研修は時間との戦いです。5分もかからずに診断できることになにかデメリットはあるでしょうか。重厚感はないかもしれないですけれども。

結果が変わらないから何度もやらなくてよい

最後に、その時の気分、もしくは時間の経過によって、結果がほとんど変わらないという点です。結果が変わらないものであるということは、複数回やる必要がないということです。性格のように関心の高いものは、そのときどきで別な業者の別なものを様々受講することがありますが、それは必要ないのです。

ビッグファイブの「ファイブ」とはなにか?

さて、ではビッグファイブとはどんな5つの因子なのか。

詳細は、専門家ではない私が書くことではありませんので、ぜひ書籍を買って読んでみると良いと思います。私はビッグファイブ関連本は5冊ほど読みましたが、ダニエル・ネトルの「パーソナリティを科学する」がオススメです。(ネット検索は、SEOのために記事を書いているネットの又引きの業者が多いので、あまりおすすめしません)。

私がここで書きたいのは、ビッグファイブは英語では1つだが、和訳すると様々な和訳が乱立しているために「5つの要素それぞれの和訳が異なるために違うものにみえちゃうよ問題」を整理したいためです。せっかく統一されているのに、日本語でばらついているとおかしなことになりますので。

ビッグファイブは

  • Openness
  • Conscientiousness
  • Extroversion
  • Agreeableness
  • Neuroticism

の5つで構成されます。日本人だと、見慣れた単語ばかりだという人はおそらく少なく、学校で教わった記憶のある単語の方が少ないのではないでしょうか。複合語でとにかく長いものばかりです。

ビッグファイブの様々な和訳

和訳には様々なものがあてられています。手元の文献5冊とwikiを並べて整理をしてみました。()内は登場数です。
●Openness:開放性(3)、経験への開放性(2)、遊戯性-現実性(1)
●Conscientiousness:誠実性(3)、真面目さ(1)、堅実性(1)、統制性-自然性(1)、ほかにも良心性、勤勉性等も。
●Extroversion;外向性(5)、外向性-内向性(1)
●Agreeableness:協調性(3)、愛着性―分離性(1)、調和性(1)、同調性(1)
●Neuroticism:精神的安定性(1)、情緒安定性(1)、情動の安定性(1)、情動性―非情動性(1)、神経質傾向(1)、神経症傾向や楽観性も。

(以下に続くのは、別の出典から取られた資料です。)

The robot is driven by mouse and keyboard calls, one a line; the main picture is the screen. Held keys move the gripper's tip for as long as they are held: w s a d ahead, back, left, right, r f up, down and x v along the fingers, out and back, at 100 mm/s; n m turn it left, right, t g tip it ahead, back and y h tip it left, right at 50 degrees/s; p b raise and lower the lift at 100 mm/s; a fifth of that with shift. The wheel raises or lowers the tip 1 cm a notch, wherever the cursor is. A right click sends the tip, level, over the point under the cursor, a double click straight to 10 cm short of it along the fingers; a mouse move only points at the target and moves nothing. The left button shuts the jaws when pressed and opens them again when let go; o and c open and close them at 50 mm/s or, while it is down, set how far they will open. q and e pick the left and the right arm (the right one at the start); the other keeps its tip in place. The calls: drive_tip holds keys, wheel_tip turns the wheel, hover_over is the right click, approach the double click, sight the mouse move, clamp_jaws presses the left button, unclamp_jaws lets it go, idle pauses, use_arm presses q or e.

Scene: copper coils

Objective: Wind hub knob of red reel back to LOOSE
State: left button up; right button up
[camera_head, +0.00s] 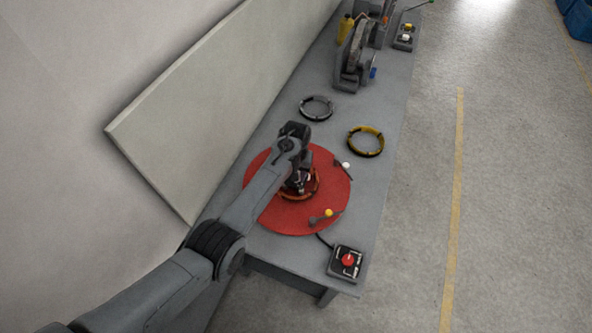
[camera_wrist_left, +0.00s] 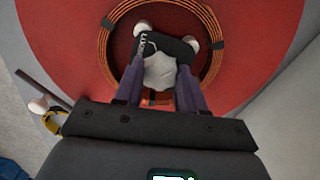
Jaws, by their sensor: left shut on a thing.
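The red reel (camera_head: 331,190) lies flat on the grey bench, a large red disc with a copper coil (camera_head: 316,190) around its middle. The left wrist view shows the red disc (camera_wrist_left: 270,45) and the copper coil (camera_wrist_left: 103,50) close up. My left gripper (camera_wrist_left: 158,82) points down inside the coil, its two dark fingers shut on the pale grey hub knob (camera_wrist_left: 158,68). A black piece with small white lettering (camera_wrist_left: 172,46) sits beside the knob; I cannot read the lettering. In the head view my arm hides most of the hub. My right gripper is not in view.
A dark ring (camera_head: 316,107) and a yellow-black ring (camera_head: 366,141) lie on the bench (camera_head: 392,110) beyond the reel. A box with a red button (camera_head: 347,260) is at the near corner. A machine (camera_head: 356,62) stands farther back. A pale panel (camera_head: 215,95) borders the left side.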

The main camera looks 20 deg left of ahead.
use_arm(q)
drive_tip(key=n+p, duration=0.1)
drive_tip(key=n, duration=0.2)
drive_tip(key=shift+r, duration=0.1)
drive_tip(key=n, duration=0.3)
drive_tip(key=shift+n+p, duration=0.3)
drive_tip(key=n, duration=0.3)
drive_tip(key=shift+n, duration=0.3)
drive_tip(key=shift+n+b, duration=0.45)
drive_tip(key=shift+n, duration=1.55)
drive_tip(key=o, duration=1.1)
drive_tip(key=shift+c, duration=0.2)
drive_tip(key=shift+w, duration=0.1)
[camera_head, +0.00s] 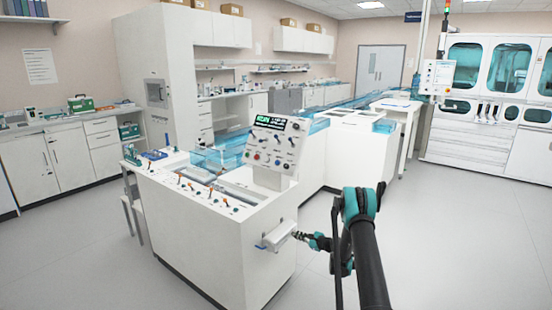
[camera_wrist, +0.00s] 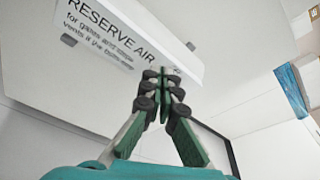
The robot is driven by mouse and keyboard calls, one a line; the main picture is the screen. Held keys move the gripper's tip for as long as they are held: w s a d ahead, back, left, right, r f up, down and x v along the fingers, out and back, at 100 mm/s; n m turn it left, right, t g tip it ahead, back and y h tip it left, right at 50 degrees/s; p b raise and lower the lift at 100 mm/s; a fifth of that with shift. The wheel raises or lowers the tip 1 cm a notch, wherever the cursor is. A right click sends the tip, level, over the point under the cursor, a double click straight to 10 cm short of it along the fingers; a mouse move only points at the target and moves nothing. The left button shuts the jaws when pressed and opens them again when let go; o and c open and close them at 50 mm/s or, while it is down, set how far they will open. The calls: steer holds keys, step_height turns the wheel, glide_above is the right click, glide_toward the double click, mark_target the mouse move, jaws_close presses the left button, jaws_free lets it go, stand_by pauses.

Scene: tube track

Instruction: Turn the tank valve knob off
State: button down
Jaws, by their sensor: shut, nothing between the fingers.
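My gripper (camera_head: 300,236) is at the right end of a white fixture (camera_head: 277,235) on the lower side of the white bench. In the wrist view my gripper (camera_wrist: 163,84) has its green fingertips together, with nothing visible between them. The tips overlap the edge of a white panel (camera_wrist: 175,58) lettered "RESERVE AIR", with smaller text below. A small dark round part (camera_wrist: 190,46) shows on the surface beyond the panel; I cannot tell what it is. I cannot pick out the tank valve knob in either view; it may be hidden by the fingers or the fixture.
The bench (camera_head: 215,245) carries several small levers and a tilted control console (camera_head: 275,143) with a lit display. A blue clear-covered track (camera_head: 340,105) runs to the back. Grey floor (camera_head: 460,240) is open at the right. A large cabinet machine (camera_head: 490,95) stands behind.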

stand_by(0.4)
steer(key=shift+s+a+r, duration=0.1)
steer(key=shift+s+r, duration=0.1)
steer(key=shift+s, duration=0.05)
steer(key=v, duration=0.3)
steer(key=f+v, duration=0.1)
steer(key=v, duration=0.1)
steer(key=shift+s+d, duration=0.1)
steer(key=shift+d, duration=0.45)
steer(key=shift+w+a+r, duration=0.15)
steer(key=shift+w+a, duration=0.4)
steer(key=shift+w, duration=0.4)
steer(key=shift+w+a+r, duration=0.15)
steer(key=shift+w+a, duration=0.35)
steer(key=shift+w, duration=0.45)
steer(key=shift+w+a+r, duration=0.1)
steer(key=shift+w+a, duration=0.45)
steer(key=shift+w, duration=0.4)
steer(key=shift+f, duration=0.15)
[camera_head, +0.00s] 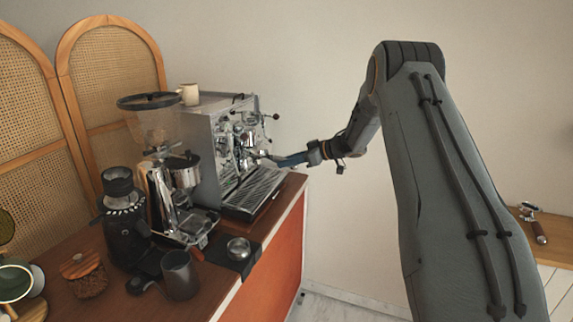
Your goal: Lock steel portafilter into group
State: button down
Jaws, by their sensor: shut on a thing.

開放性と外向性以外は定訳が少ない印象です。また、各書籍に診断が掲載されていますが、それぞれ質問紙が異なります。質問紙の差、そして質問数の差によって結果が異なるかどうかについては、当社のインターン生が実験したところ、どの調査でも差がないという結果になりました。(ネットで落ちていたものと、古い雑誌に掲載されていたものの2つは差がでました。)

私は心理学者ではないので、●●性でまとめる必要がありません。また、厳密さよりも、雑でもざっくり伝わる方が大切という考え方なので、2016年に再開発を行った際には「知的好奇心の強さ」「まじめさ」「社交的で活動的」「他人へのやさしさ」「不安や緊張の感じやすさ」で超訳したりしています。(また、訳を増やしてしまいました・・・)


今回はビッグファイブについて書いてみました。前回のコラムの続編という位置づけです。当社は講義型研修(講義+ワーク)も多々提供していますが、ゲームではないものは、裏コンテンツとしてあまり表に出していません。たまたま2021年の今、再び提案する機会をいただけたのでメモとして書いておきます。次回は、当社で開発したビッグファイブを用いた研修の中身を少しだけ紹介いたします。